CAL-REX MACHINERY SALES (a Corporation), Respondent, v. VALLEY MATERIALS COMPANY (an Unincorporated Association), Appellant.

COUNSEL

Wallace & Wallace for Appellant.

Iverson & Hogoboom for Respondent.

OPINION

FOX, P. J.

This is an appeal by Valley Materials Company from an order denying its motion for a change of venue.

Valley Materials Company (hereinafter referred to as defendant) is an unincorporated association of nine individuals doing business under a fictitious firm name. (See Code Civ. Proc., ยง 388.) Service was made upon John B. Allen, who is the only member of the association residing in California. There was no other service of process.
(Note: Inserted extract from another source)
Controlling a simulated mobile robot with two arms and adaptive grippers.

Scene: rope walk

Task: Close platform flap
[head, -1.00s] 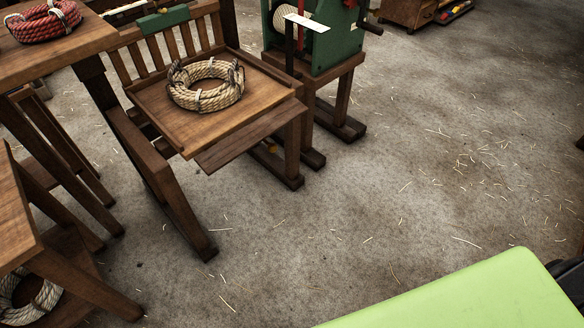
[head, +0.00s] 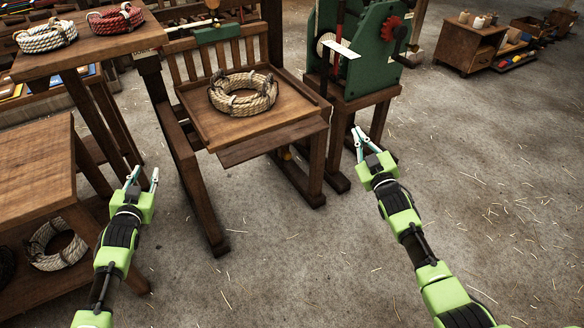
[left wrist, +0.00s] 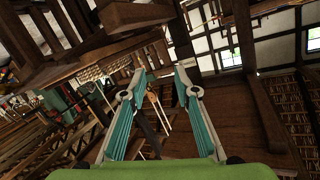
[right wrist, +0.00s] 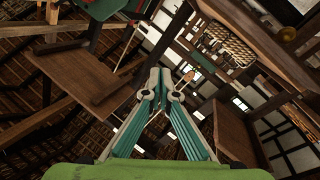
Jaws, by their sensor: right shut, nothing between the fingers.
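The wooden platform (head: 198,92) has a slatted back and stands left of centre in the head view. A coil of pale rope (head: 243,94) lies on it. The flap (head: 272,141) is a board along the platform's front edge, sticking out and sloping down from it. My left gripper (head: 144,174) is open and empty, to the left of the platform's front leg; its spread fingers show in the left wrist view (left wrist: 158,75). My right gripper (head: 361,138) is shut and empty, right of the flap and apart from it; its tips meet in the right wrist view (right wrist: 160,78).
A green machine (head: 360,50) with a red knob and crank stands on a wooden stand just right of the platform. A table with white and red rope coils (head: 116,18) is at the upper left, a lower table (head: 35,165) below it. Open floor (head: 300,265) lies in front.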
The complaint is in two counts: the first count is based on two written contracts made and to be performed at Los Angeles; the second count alleges an account stated. Defendant's motion for a change of venue was based upon the affidavit of Allen, who asserted that he resides in San Mateo County and therefore demanded that the case be transferred to that county. Allen denied that any account was ever stated between plaintiff and defendant in Los Angeles County or elsewhere. The second count of the complaint does not allege where the account was stated or where it was to be paid. Plaintiff's affidavit in opposition to the motion, however, asserted that "said account stated was payable at the office of plaintiff, 7601 Telegraph Road, Los Angeles 22, California."

The sole question on this appeal is whether the trial court erred in denying defendant's motion for change of venue.
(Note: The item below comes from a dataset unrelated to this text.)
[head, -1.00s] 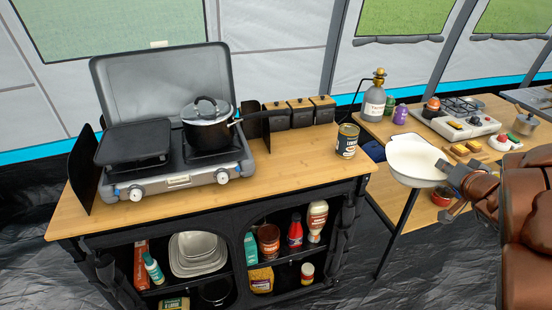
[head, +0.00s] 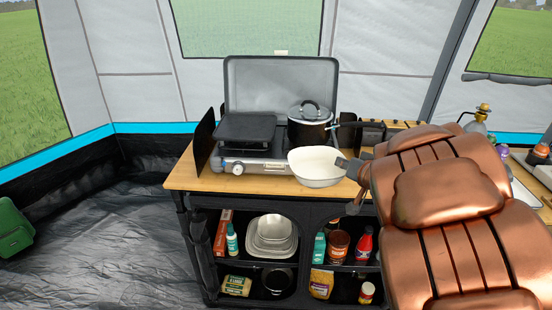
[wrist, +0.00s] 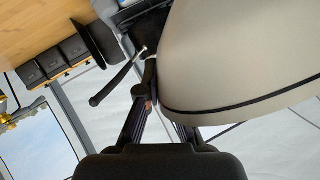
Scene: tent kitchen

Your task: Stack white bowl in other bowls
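My gripper (head: 354,166) is shut on the rim of the white bowl (head: 316,166) and holds it in the air in front of the camp stove. The bowl fills the right of the wrist view (wrist: 235,60), beside the dark fingers (wrist: 158,108). The other bowls (head: 271,236), pale and nested in a stack, sit on the upper left shelf of the cabinet under the counter. They are below and to the left of the held bowl.
The counter (head: 184,176) bears the stove (head: 228,161) and a dark pot (head: 308,124) with a lid. A blue-green bottle (head: 232,240) stands left of the stacked bowls. Bottles and cans, including a red bottle (head: 363,245), fill the right compartment. Open floor (head: 100,220) lies to the left.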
[1] If a defendant is entitled to a change of venue on one contractual cause of action, the change must be granted regardless of the presence of other such causes of action in which he is not entitled to a change. (Ward Mfg. Co. v. Miley, 131 Cal. App. 2d 603, 605 [281 P.2d 343], and cases cited therein.) Therefore even though venue under count one is [161 Cal. App. 2d 506] clearly proper in Los Angeles County, we must determine whether it is also proper as to count two.

[2] The venue of unincorporated associations is governed by article XII, section 16, of the California Constitution. (See Kendrick v. Diamond Creek Consolidated Gold Mining Co., 94 Cal. 137 [29 P. 324].) Under the provisions of that section such an association may be sued where the contract is made, where it is to be performed, where the liability or obligation arises, where the breach occurs, or where any of the members of the association reside. (Juneau Spruce Corp. v. International Longshoremen's etc. Union, 37 Cal. 2d 760 [235 P.2d 607].)

[3] Although it was not alleged in count two of the complaint where the account was stated nor where it was to be paid, plaintiff's affidavit stated that the account was payable (and thus performable) in Los Angeles. While defendant's affidavit contradicts this, the trial court has resolved this question of fact in plaintiff's favor, and its determination is binding on this court. The failure to make payment constituted a breach of the alleged contract (the account stated) in the county where payment was to be made. (See Ivey v. Kern County Land Co., 115 Cal. 196, 202-203 [46 P. 926].) It is therefore apparent that the contract in count two was performable in Los Angeles County and was also breached there. It follows that venue was properly laid in Los Angeles County.

The order is affirmed.

Herndon, J., concurred.

Mr. Justice Ashburn, deeming himself disqualified, did not participate herein.